Stop agents from sending sensitive data into logging pipelines
Even if the core output is filtered, agents can leak PII into logs, error traces, or monitoring dashboards. Guardrails restrict what reaches observability systems.
What's at stake
- Logs are often stored indefinitely and accessed by teams who shouldn't see customer data
- Error traces include the full context of what the agent was processing when it failed
- Third-party observability tools (Datadog, Splunk, Sentry) receive your logs—and everything in them
- Security audits check where sensitive data can appear, not just primary outputs
- A single PII leak in logs can violate data retention policies and privacy regulations
How to solve this
The hardest leakage path to close is the observability pipeline. Your agent might correctly filter customer data from user-facing outputs, but then log the full conversation context for debugging. Error handlers dump the complete state when something fails. Monitoring dashboards track every input and output.
The solution is to treat logging and monitoring as output channels that require the same filtering as user-facing responses. Every piece of data that flows to observability systems must be inspected and cleaned.
This means intercepting log calls, error traces, and metrics before they leave your system. Pattern matching catches structured data like emails and credit cards. Semantic analysis catches unstructured personal information that shouldn't be persisted.
How Superagent prevents this
Superagent provides guardrails for AI agents—small language models purpose-trained to detect and prevent failures in real time. These models sit at the boundary of your agent and inspect inputs, outputs, and tool calls before they execute.
For logging and observability, Superagent's Redact model can be configured to filter data before it reaches your logging pipeline.
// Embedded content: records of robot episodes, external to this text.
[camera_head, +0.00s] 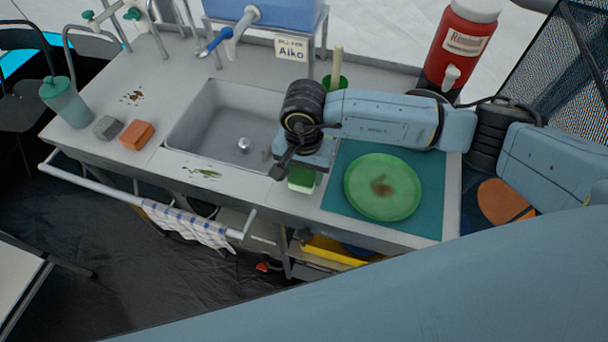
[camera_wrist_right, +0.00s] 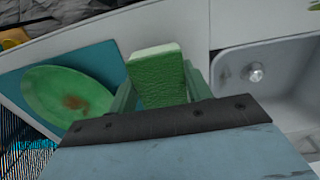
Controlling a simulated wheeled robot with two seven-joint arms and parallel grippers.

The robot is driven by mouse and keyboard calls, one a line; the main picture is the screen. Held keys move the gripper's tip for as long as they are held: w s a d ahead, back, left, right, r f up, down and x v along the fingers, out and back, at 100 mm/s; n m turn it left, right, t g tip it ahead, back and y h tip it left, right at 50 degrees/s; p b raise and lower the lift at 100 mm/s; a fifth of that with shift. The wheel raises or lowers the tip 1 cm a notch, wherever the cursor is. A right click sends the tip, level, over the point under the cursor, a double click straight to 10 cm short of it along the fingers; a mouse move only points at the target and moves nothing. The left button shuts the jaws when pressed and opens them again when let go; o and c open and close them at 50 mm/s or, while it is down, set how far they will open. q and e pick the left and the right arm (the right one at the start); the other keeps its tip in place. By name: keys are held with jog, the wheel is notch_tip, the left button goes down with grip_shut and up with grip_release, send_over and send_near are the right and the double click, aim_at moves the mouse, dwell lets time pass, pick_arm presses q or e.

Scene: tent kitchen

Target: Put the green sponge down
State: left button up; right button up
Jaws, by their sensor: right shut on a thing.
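The green sponge (camera_head: 302,180) is held in my right gripper (camera_head: 304,172), just right of the sink and beside the teal mat (camera_head: 336,190). In the right wrist view the sponge (camera_wrist_right: 156,78) sits between the two green fingers of the gripper (camera_wrist_right: 158,90). I cannot tell whether its underside touches the counter. My left gripper does not show in either view.
A green plate (camera_head: 383,187) with a brown stain lies on the mat. The sink (camera_head: 225,125) is to the left. An orange sponge (camera_head: 137,135), a grey block (camera_head: 108,128) and a teal cup (camera_head: 64,103) stand at the far left. Food smears mark the counter.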

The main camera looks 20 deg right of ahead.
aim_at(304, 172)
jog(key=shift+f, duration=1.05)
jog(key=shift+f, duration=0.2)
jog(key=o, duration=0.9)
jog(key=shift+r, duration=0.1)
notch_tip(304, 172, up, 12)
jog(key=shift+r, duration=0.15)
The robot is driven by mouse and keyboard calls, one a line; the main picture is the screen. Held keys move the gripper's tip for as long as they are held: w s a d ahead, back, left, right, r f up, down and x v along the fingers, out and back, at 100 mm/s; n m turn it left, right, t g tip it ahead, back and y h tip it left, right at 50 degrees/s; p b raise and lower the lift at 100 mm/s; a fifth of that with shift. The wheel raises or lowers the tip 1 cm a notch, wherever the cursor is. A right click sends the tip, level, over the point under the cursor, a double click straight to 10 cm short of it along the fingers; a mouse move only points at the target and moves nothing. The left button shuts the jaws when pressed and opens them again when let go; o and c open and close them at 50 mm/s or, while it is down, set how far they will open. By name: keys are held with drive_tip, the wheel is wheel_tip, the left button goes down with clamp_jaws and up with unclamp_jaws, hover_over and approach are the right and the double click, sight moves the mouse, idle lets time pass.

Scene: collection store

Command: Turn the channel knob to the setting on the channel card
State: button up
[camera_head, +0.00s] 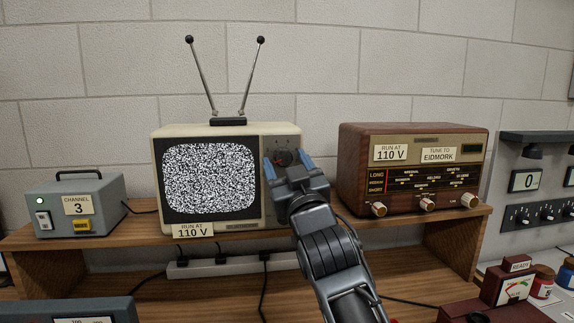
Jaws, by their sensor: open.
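The channel knob (284,157) is a dark round dial with a bit of red, on the right side panel of the cream television (228,225). The fingers of my gripper (287,165) are open and stand on either side of the knob in the picture; I cannot tell whether they touch it. The knob's pointer and markings are too small and partly hidden to read. The television screen (210,178) shows static. The channel card (77,205) reads "CHANNEL 3" and is on the front of a grey box (104,189) at left.
A wooden radio (357,163) stands close on the right, with cards "RUN AT 110 V" and "TUNE TO EIDMORK". A card "RUN AT 110 V" (193,230) hangs at the television's lower front. The wooden shelf (135,233) has a gap between box and television. Antennas (203,78) rise above.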

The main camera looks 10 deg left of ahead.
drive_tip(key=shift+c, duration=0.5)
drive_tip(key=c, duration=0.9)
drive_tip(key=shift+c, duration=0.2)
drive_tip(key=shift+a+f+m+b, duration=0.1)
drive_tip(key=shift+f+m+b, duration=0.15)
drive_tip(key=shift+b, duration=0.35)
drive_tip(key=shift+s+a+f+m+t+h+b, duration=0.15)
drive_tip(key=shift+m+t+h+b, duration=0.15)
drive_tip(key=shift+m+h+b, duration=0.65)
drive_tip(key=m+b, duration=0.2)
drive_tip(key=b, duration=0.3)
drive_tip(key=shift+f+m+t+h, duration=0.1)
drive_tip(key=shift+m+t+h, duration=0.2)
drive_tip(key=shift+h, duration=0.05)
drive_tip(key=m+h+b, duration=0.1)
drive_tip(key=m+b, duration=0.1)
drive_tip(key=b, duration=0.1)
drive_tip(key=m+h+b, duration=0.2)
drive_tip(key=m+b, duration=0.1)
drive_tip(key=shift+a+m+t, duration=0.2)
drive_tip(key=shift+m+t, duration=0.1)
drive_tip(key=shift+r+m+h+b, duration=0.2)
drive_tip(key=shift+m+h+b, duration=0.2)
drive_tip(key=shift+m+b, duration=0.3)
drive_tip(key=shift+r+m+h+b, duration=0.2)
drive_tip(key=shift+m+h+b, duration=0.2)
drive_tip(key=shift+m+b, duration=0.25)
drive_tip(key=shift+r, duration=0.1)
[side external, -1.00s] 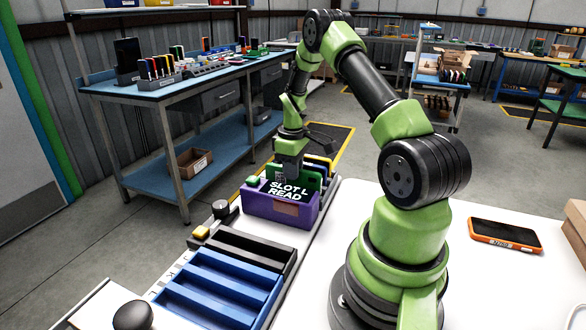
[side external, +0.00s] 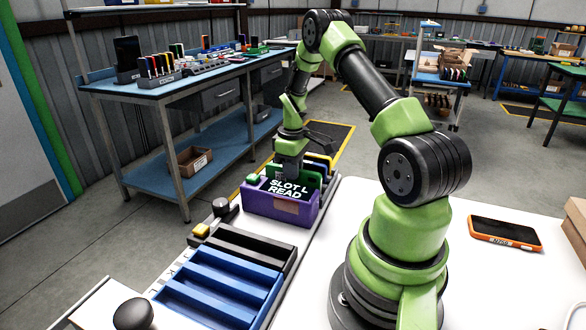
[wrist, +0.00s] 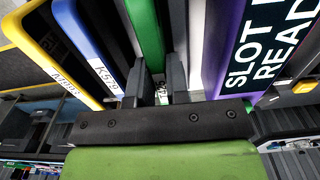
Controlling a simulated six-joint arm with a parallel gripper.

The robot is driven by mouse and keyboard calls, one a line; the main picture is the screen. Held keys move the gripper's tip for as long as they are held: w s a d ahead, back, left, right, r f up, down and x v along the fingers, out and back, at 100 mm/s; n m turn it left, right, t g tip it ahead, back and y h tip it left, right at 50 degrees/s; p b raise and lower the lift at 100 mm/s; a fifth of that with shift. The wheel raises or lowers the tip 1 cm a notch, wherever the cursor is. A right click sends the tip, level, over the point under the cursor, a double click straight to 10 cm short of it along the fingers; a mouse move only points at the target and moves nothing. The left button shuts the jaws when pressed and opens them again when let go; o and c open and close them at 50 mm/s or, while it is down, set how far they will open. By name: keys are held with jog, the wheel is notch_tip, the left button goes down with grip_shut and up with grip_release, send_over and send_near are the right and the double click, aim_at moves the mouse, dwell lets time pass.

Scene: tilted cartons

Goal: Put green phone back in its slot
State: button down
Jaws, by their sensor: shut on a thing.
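The green phone (wrist: 145,32) is between my gripper's (wrist: 161,82) two dark fingers, which are shut on it. In the side view my gripper (side external: 291,160) points down at the purple carton (side external: 265,206), and the green phone (side external: 314,170) shows only in part. The phone is at the carton, behind its front wall with the "SLOT L READ" label (side external: 288,188). The purple wall (wrist: 222,40) is right of the phone in the wrist view. How deep the phone sits is hidden.
A blue phone (wrist: 88,45) and a yellow-edged phone (wrist: 50,45) stand left of the green one in the wrist view. Blue trays (side external: 220,285) and a black tray (side external: 248,245) lie in front of the carton. An orange-edged phone (side external: 505,233) lies on the white table.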

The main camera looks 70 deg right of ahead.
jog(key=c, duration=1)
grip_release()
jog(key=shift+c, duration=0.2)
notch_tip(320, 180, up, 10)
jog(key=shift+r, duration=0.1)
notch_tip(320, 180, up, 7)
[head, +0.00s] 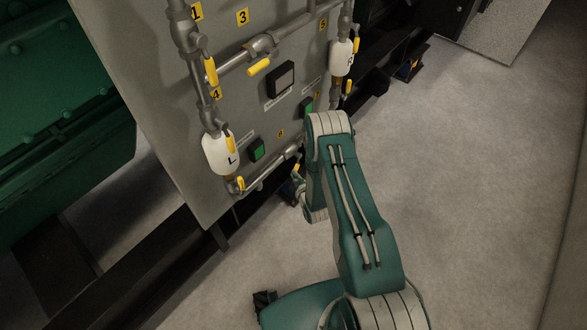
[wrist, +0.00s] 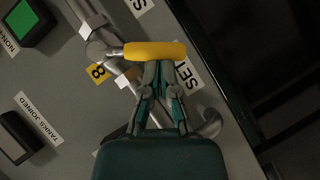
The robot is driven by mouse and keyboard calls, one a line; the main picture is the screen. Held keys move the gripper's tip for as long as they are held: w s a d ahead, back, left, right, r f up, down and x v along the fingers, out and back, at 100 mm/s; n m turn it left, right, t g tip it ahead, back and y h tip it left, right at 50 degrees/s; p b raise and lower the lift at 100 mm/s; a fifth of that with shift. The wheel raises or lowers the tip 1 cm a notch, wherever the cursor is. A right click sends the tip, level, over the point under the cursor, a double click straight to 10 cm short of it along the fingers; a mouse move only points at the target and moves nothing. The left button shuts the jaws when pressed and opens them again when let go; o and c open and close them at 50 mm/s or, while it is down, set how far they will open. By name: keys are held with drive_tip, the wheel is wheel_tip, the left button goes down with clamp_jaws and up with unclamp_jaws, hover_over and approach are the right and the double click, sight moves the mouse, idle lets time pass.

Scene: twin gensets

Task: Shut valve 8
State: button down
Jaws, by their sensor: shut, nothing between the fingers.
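In the wrist view, the yellow lever of valve 8 (wrist: 155,51) runs level across the picture from a valve body (wrist: 103,50) on a grey pipe. The pipe runs diagonally, so the lever stands at an angle to it. A yellow tag marked 8 (wrist: 97,73) is just below left. My gripper (wrist: 158,68) is shut and empty, its tips right at the lever's lower edge; whether they touch it I cannot tell. In the head view my forearm reaches the panel's lower right; the gripper and valve 8 cannot be made out there.
The grey panel (head: 170,130) carries other yellow-levered valves (head: 211,71), white bottles marked L (head: 219,152) and R (head: 341,57), and green buttons (head: 257,150). A dark rail (head: 130,270) runs along its foot. The floor on the right (head: 480,180) is clear.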

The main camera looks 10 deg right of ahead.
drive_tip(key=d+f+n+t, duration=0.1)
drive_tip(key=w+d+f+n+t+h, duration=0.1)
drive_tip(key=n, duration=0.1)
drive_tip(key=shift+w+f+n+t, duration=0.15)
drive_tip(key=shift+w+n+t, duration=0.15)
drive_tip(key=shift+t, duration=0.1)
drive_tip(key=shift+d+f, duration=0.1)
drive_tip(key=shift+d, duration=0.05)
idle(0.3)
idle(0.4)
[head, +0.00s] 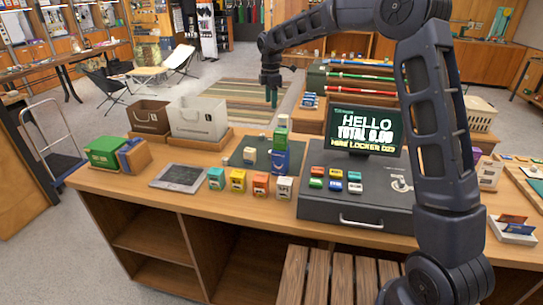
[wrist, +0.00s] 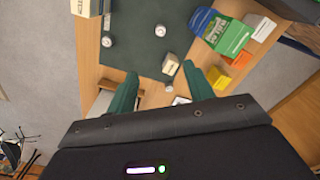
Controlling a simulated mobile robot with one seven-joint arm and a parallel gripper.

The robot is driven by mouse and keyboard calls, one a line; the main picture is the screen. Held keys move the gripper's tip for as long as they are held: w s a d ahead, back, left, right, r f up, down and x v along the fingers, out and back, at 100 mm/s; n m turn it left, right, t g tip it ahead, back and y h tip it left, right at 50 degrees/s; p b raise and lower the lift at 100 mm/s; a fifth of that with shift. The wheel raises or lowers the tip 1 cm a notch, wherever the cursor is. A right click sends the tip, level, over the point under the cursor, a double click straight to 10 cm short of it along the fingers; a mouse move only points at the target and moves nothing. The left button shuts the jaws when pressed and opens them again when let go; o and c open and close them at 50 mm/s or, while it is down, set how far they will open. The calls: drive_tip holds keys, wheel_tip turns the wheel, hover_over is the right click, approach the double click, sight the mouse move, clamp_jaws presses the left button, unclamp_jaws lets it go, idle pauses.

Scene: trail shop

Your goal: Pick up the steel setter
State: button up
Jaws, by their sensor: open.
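My gripper (head: 272,98) is raised above the far side of the counter in the head view, its two green fingers pointing down. In the wrist view the fingers of my gripper (wrist: 162,90) are apart with nothing held between them. Past the fingertips lies a dark green mat (wrist: 140,52), seen also in the head view (head: 237,160). Two small round greyish pieces, one at left (wrist: 107,41) and one nearer the middle (wrist: 160,31), stand on it in the wrist view. I cannot tell which piece, if either, is the steel setter. A cream block (wrist: 171,65) stands near them.
A stack of green, white and blue boxes (head: 281,158) stands at the mat's right. The screen (head: 366,128) and dark case (head: 357,207) are farther right. Coloured small boxes (head: 238,181) line the front; bins (head: 198,119) and a tablet (head: 180,177) stand left.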

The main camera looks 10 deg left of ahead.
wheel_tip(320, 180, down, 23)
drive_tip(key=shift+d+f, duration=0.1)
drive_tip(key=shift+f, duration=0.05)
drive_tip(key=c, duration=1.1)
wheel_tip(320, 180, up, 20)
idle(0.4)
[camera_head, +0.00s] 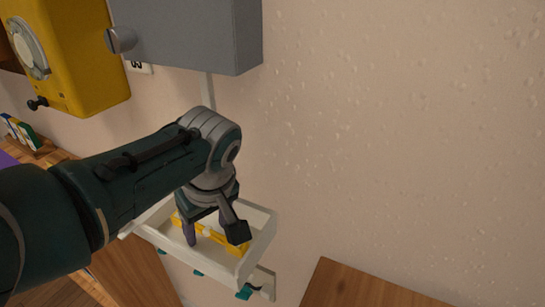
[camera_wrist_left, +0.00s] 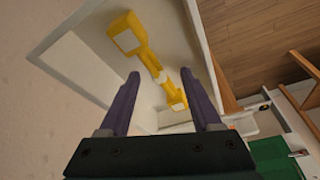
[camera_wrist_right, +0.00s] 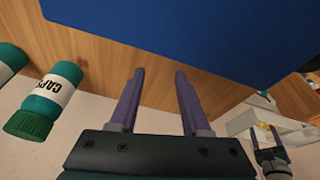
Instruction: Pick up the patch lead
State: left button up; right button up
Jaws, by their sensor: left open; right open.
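My left gripper (camera_head: 213,238) is over the tray, pointing down. In the left wrist view its open fingers (camera_wrist_left: 160,75) stand either side of the lead's middle part. I cannot tell how far above it they are. The gripper hides part of the lead in the head view.
The white tray (camera_head: 262,217) has raised walls close around the left gripper. In the right wrist view, a green-capped bottle (camera_wrist_right: 55,90) is at left, near the blue panel (camera_wrist_right: 220,30).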

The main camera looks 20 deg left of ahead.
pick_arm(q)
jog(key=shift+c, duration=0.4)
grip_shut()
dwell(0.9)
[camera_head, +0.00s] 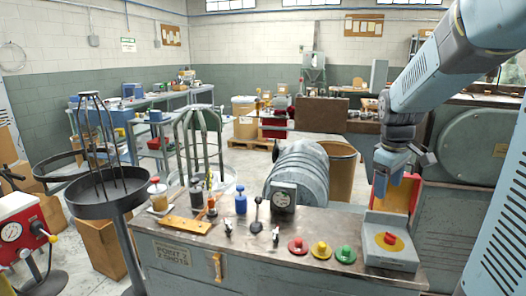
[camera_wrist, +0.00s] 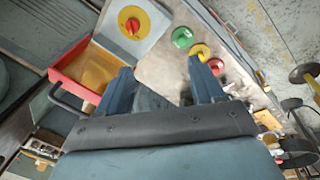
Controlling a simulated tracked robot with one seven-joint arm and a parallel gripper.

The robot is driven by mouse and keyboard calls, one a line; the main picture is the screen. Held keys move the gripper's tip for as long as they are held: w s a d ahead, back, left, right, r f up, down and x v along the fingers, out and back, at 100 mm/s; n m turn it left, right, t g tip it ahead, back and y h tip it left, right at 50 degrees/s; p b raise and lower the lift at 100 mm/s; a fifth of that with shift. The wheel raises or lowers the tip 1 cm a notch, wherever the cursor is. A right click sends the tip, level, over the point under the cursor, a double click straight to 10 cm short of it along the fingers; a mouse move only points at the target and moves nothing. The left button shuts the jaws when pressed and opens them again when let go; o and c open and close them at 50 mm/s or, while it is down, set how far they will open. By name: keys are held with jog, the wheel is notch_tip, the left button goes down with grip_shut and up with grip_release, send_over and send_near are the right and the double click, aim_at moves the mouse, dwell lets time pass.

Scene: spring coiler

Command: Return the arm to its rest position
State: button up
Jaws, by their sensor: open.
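My gripper (camera_head: 392,186) is at the right of the head view, above the back right part of the metal-topped bench (camera_head: 240,240). Its blue fingers point down and stand apart with nothing between them. In the wrist view my gripper (camera_wrist: 165,88) also shows two separated blue fingers over the bench. The upper arm comes in from the upper right, and the forearm hangs down to the gripper. A grey switch box (camera_head: 390,257) with a red knob on a yellow disc stands just in front of the gripper. A red and yellow bin (camera_wrist: 92,68) lies beside the fingers.
Red (camera_head: 298,245), yellow (camera_head: 320,249) and green (camera_head: 345,254) buttons sit on the bench front. A gauge (camera_head: 283,196), a lever (camera_head: 257,215) and a ribbed grey drum (camera_head: 298,170) stand to the left. A large grey machine (camera_head: 475,140) stands close on the right.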

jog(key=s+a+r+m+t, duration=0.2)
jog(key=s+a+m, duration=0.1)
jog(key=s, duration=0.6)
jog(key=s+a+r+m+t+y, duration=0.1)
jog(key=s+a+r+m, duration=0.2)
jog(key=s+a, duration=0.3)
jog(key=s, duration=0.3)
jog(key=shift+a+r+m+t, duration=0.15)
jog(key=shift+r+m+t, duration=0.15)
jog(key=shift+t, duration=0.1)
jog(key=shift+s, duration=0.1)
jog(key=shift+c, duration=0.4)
When your agent logs a message, throws an error with context, or sends metrics to a monitoring system, Redact scans and cleans the payload.
You define what should never appear in logs: email addresses, phone numbers, API keys, session tokens, or custom patterns for your internal data. Redact applies these rules at the source, before data ever leaves your system.
Your observability pipeline continues to work normally—you still get the debugging information you need—but sensitive data is masked or removed. Compliance teams can verify that your logs are safe to retain and share with third-party tools.